> WORK TO BE COMPLETED
Keep pictures out. Copy exactly the lines from the one containing "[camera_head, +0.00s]" to the one containing "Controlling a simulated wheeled", endpoints included.

%%

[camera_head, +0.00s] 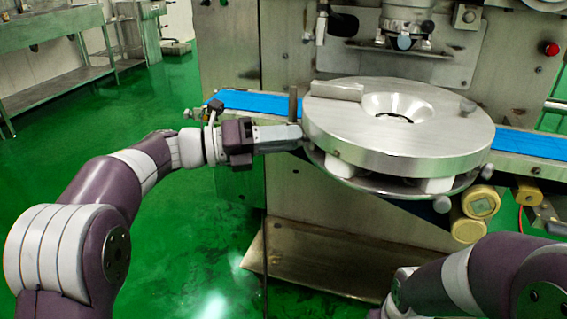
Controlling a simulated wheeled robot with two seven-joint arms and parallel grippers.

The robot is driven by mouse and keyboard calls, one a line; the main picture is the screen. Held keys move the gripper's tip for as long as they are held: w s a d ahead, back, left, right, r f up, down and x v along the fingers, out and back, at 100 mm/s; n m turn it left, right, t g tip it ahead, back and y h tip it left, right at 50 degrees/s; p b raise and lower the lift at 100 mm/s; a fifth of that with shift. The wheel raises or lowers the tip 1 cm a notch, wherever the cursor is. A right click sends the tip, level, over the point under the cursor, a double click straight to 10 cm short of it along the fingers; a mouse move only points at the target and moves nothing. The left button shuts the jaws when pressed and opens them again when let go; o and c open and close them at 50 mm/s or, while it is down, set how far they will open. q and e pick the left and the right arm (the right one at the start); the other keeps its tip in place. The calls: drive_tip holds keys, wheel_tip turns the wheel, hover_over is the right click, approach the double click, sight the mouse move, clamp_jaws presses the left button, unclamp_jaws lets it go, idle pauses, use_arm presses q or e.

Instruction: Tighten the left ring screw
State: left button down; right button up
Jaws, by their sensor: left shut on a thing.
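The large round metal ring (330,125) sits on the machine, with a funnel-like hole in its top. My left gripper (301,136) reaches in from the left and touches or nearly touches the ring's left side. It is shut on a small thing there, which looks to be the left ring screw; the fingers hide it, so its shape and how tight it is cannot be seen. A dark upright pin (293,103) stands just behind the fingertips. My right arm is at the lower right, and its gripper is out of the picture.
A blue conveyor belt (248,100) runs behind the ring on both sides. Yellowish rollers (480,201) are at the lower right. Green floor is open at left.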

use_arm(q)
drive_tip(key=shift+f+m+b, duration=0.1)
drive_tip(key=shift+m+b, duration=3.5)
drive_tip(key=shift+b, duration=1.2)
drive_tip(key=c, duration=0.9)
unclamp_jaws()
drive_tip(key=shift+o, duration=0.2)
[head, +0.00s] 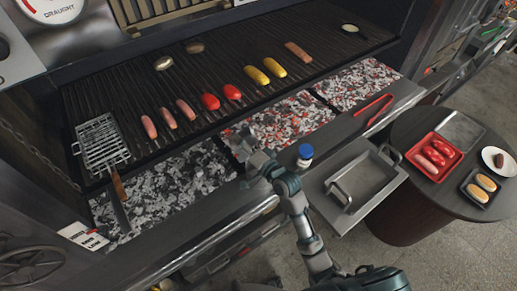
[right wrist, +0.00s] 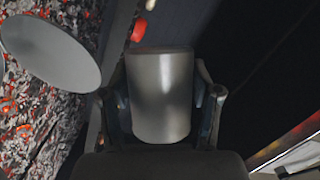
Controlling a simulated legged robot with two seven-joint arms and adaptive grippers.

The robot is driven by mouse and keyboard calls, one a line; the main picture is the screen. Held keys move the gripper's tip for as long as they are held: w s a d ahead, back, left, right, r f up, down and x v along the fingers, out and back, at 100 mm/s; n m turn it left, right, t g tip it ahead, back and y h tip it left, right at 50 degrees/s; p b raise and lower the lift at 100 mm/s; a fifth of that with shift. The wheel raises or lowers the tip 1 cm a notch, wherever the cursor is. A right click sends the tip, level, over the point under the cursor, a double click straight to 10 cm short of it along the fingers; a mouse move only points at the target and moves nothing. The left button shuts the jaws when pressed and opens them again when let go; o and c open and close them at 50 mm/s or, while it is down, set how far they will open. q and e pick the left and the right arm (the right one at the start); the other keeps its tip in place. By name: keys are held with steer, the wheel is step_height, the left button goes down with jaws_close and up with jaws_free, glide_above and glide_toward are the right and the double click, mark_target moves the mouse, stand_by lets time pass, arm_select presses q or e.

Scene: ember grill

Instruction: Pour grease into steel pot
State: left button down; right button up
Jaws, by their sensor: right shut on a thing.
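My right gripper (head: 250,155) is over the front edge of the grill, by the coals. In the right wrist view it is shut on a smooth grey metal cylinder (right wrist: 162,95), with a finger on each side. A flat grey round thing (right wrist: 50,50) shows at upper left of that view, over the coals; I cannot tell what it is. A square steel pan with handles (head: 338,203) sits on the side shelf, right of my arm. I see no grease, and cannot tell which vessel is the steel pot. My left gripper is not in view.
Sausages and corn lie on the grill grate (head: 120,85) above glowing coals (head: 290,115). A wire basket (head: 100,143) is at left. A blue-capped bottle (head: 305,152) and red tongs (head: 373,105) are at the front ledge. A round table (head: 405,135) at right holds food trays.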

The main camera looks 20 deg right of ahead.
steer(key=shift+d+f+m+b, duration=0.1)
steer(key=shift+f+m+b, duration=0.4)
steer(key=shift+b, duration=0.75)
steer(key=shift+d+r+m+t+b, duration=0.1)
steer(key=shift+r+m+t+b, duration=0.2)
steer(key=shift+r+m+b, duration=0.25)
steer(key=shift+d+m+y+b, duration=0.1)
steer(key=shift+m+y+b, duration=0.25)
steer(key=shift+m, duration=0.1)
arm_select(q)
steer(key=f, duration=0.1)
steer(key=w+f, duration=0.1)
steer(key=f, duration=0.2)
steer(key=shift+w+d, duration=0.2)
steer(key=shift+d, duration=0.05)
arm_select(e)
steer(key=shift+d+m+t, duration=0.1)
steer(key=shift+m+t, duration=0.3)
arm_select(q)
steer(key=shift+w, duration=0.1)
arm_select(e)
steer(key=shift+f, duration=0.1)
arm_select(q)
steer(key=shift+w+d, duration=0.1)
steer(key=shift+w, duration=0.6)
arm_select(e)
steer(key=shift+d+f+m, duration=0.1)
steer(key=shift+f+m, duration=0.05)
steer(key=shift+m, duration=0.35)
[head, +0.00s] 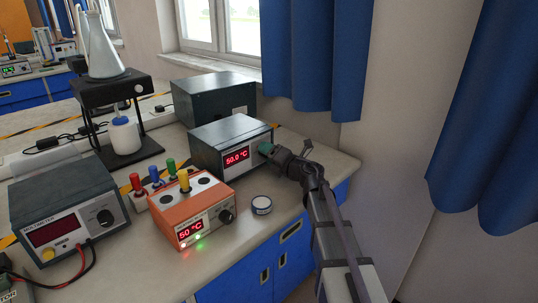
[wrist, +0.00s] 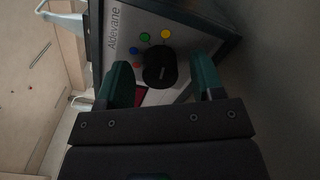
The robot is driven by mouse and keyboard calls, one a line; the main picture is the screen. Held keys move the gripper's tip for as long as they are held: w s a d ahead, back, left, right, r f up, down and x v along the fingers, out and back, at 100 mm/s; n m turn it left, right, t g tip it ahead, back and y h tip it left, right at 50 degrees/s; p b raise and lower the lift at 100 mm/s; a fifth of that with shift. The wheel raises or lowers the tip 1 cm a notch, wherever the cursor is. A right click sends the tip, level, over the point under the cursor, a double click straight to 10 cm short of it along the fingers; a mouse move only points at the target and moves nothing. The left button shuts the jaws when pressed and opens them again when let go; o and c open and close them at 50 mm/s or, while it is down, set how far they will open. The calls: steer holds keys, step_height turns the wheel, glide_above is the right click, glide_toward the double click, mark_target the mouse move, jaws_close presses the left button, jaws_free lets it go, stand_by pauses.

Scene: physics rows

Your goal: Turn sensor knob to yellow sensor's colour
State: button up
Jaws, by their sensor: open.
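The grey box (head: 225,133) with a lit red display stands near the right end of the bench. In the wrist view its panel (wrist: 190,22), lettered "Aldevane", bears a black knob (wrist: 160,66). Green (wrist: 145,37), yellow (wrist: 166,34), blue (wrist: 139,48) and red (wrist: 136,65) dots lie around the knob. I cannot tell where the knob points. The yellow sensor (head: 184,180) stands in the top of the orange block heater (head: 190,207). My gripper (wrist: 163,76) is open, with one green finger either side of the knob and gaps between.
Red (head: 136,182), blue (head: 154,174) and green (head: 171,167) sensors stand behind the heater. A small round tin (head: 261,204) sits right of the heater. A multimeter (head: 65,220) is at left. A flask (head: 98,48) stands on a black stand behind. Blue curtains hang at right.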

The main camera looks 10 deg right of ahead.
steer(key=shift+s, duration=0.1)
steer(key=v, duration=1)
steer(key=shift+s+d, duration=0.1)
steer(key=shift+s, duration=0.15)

%%
%%

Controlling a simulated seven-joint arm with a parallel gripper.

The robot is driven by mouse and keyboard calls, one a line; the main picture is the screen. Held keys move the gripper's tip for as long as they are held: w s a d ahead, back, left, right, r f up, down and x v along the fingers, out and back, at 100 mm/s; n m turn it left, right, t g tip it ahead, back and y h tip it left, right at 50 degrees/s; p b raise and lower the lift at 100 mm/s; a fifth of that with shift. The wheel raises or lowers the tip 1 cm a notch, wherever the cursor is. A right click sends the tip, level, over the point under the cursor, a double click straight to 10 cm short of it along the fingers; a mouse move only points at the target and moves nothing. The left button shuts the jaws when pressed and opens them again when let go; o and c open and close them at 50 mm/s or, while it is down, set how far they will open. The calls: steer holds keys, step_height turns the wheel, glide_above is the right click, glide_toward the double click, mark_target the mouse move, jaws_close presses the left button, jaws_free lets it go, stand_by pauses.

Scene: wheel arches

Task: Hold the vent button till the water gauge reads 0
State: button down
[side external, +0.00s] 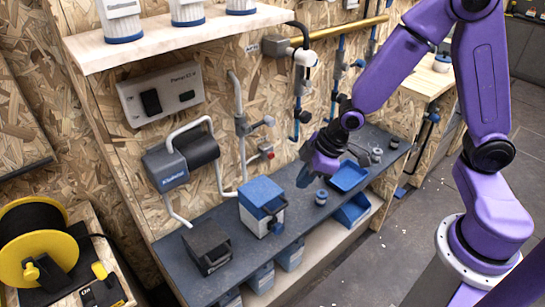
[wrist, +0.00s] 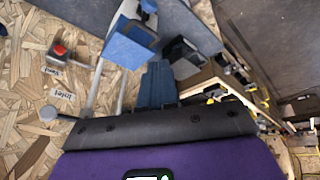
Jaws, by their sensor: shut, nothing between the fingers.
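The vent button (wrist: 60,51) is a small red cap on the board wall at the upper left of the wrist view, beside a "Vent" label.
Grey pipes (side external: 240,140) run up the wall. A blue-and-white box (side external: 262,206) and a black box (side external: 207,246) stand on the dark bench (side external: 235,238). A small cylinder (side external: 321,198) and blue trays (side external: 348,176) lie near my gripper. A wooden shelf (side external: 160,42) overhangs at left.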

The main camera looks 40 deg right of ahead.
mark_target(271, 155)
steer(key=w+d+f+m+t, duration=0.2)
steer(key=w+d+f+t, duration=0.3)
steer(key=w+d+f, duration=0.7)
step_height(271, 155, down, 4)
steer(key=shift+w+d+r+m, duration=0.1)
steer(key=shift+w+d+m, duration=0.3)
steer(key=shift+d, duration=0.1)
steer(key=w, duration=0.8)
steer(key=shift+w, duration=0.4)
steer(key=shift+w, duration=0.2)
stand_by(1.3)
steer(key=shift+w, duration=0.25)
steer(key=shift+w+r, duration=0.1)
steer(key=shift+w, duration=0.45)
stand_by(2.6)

%%

> COMPLETE RESPONSE
[camera_head, +0.00s] 
Controlling a simulated wheeled robot with two seven-joint arms and parallel grippers.

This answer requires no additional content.